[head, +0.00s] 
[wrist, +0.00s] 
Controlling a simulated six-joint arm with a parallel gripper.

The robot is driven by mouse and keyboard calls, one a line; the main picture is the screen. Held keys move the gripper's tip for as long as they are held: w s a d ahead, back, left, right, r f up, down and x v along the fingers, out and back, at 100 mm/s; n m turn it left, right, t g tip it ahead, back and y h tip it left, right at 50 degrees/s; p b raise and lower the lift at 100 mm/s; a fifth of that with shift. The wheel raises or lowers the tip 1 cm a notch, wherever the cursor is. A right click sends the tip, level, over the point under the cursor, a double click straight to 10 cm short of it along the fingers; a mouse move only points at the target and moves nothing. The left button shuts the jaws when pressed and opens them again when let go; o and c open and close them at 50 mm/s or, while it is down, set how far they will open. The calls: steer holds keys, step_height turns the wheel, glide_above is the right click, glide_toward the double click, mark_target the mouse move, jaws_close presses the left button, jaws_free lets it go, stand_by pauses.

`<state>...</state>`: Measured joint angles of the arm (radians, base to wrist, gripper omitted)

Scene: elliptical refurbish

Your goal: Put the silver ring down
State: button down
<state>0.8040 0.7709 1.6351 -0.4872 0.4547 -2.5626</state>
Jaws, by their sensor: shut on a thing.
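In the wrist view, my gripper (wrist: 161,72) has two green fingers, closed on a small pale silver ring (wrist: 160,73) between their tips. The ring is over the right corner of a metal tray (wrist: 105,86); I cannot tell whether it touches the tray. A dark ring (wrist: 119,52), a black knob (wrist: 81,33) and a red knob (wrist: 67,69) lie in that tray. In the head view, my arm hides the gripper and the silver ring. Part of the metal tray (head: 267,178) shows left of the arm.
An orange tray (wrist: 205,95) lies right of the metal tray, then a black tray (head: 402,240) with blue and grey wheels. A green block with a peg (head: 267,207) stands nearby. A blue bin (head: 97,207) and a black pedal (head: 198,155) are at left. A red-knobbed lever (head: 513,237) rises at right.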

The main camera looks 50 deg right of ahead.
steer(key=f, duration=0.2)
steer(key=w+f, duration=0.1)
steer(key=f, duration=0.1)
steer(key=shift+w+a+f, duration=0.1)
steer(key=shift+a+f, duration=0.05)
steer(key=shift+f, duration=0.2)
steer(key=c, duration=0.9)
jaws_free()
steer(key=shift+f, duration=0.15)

----------

▶ Work to be completed
Your task is to transcribe the line containing "State: button down" and every line after it, through the last line of the data, exactly as written and with nothing more.

▶ Response
State: button down
<state>0.8040 0.7709 1.6351 -0.4872 0.4547 -2.5626</state>
Jaws, by their sensor: shut on a thing.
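In the wrist view, my gripper (wrist: 161,72) has two green fingers, closed on a small pale silver ring (wrist: 160,73) between their tips. The ring is over the right corner of a metal tray (wrist: 105,86); I cannot tell whether it touches the tray. A dark ring (wrist: 119,52), a black knob (wrist: 81,33) and a red knob (wrist: 67,69) lie in that tray. In the head view, my arm hides the gripper and the silver ring. Part of the metal tray (head: 267,178) shows left of the arm.
An orange tray (wrist: 205,95) lies right of the metal tray, then a black tray (head: 402,240) with blue and grey wheels. A green block with a peg (head: 267,207) stands nearby. A blue bin (head: 97,207) and a black pedal (head: 198,155) are at left. A red-knobbed lever (head: 513,237) rises at right.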

The main camera looks 50 deg right of ahead.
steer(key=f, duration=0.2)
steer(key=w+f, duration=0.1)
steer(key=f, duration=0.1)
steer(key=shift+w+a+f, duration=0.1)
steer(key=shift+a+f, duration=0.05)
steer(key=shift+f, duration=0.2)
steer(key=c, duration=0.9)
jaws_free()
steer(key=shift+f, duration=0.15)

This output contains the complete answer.